Material:
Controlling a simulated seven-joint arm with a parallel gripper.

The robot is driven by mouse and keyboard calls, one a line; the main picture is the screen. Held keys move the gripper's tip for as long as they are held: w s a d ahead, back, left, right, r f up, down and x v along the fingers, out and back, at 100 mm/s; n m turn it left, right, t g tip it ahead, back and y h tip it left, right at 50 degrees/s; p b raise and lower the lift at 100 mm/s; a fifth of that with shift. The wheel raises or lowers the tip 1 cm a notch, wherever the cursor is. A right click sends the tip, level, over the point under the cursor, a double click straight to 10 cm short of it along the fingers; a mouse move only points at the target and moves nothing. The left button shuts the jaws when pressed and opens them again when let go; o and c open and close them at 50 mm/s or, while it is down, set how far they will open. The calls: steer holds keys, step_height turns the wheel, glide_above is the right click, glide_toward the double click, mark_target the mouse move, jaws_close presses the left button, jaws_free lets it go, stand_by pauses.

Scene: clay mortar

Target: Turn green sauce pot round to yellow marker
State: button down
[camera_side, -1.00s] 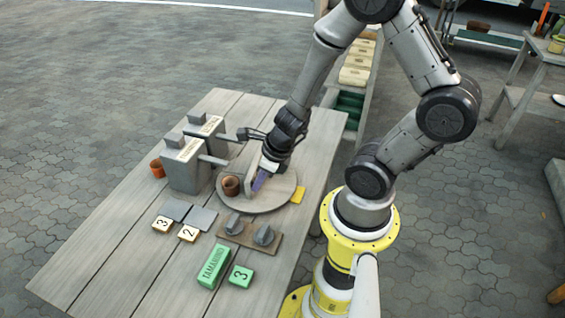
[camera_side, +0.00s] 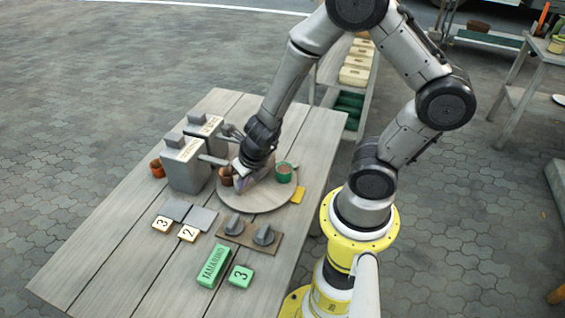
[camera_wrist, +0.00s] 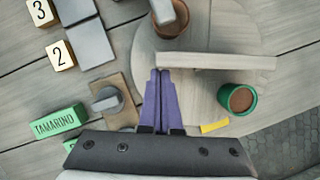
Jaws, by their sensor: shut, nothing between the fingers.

Instructions to follow:
Pictures stay out; retype only the lines from the line containing "State: button down" through the end of the listing, inclusive, exactly as they appear.

The reply:
State: button down
[camera_side, -1.00s] 
[camera_side, +0.00s] 
[camera_wrist, +0.00s] 
Jaws, by their sensor: shut, nothing between the fingers.

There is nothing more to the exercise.